Box Fit Calculation
Determines how many products fit into one or more containers based on product and box dimensions, including rotation checks.
About The Product
A practical carton packing planner for teams that need fast, reliable answers about how many units fit into a box while staying within dimension and payload limits.
Determines how many products fit into one or more containers based on product and box dimensions, including rotation checks.
Respects the usable payload of a box by subtracting the empty box weight from the maximum allowed packed weight.
Returns packed units, used dimensions, per-box summaries and CSV export data for warehouse, fulfillment or packaging teams.
All container and product dimensions are interpreted as centimeters (cm). If your source data is in millimeters, it must be converted before sending it to the API.
All weights are interpreted as kilograms (kg). For each container, the usable payload is calculated as MaxWeight - Weight.
The current API limit is 5 m3 total product volume per request. This check happens before packing starts, so very large containers do not override it.
Example: a product of 150 x 100 x 100 is interpreted as 150 cm x 100 cm x 100 cm, which equals 1.5 m3 for a single unit. If you intended millimeters, you must send 15 x 10 x 10 instead.
Useful for deciding which carton to pick and how to split goods over multiple boxes when weight limits matter.
Helps standardize parcel planning and makes shipping decisions more predictable for repeated packing flows.
The API can be integrated into WMS, ERP, order management or shipping workflows that need automated packing suggestions.

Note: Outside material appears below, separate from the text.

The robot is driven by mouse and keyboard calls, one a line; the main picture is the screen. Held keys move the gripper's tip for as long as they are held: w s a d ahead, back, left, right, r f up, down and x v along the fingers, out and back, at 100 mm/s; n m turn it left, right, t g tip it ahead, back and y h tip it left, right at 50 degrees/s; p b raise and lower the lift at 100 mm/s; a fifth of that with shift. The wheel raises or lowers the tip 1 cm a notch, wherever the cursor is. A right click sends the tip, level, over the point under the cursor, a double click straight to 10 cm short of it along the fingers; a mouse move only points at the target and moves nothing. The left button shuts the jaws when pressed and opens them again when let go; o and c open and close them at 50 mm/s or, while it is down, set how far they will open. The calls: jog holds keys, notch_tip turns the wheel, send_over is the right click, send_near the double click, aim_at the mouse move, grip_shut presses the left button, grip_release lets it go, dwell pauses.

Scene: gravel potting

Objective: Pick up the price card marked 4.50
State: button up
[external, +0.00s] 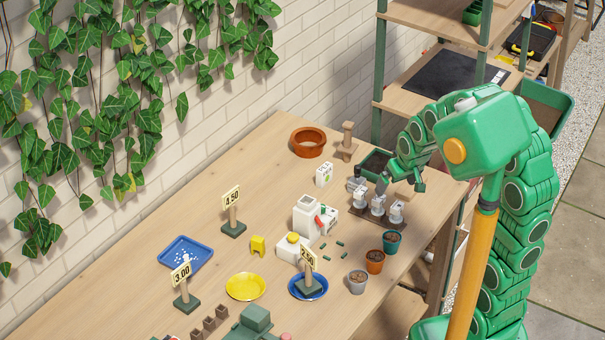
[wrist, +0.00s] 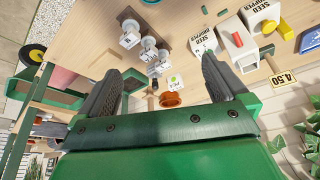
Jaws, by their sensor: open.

Packing decisions are often made under time pressure, while still needing to respect carton dimensions, product rotation and shipping weight rules. Erik's Packing Machine gives teams a faster way to estimate packing outcomes and export usable results, while still keeping the model simple enough to integrate into real operational software.
The current engine uses the classic EB-AFIT heuristic. It works well for fast carton-packing advice in warehousing, fulfillment, shipping estimation and operational software flows where a strong practical answer is more important than a mathematically perfect one.
EB-AFIT does not guarantee the globally optimal packing result. It can make solid decisions quickly, but difficult edge cases may still have a better arrangement that this heuristic does not find.
It becomes less suitable when packing cost is highly sensitive, when many extra constraints apply, when carton choice must be proven optimal, or when packing quality matters more than execution speed.
If a later version needs stronger optimization quality, a more advanced approach such as hybrid search, constraint programming or MIP/CP-SAT based optimization would be a better fit than plain EB-AFIT.
Erik's Packing Machine provides technical packing estimates based on user-supplied dimensions, quantities and weight values. It is not a legal, regulatory, shipping or safety certification system.
Operational planning, carton selection support, fulfillment estimation, warehouse decision support and API-driven packing suggestions.
Legal compliance, carrier approval, packaging certification, dangerous goods validation, structural package safety or any claim that a packing result is guaranteed optimal or risk-free.
Users remain responsible for validating actual packaging suitability, shipment compliance, material strength, stacking safety, dimensional-weight rules and final operational decisions.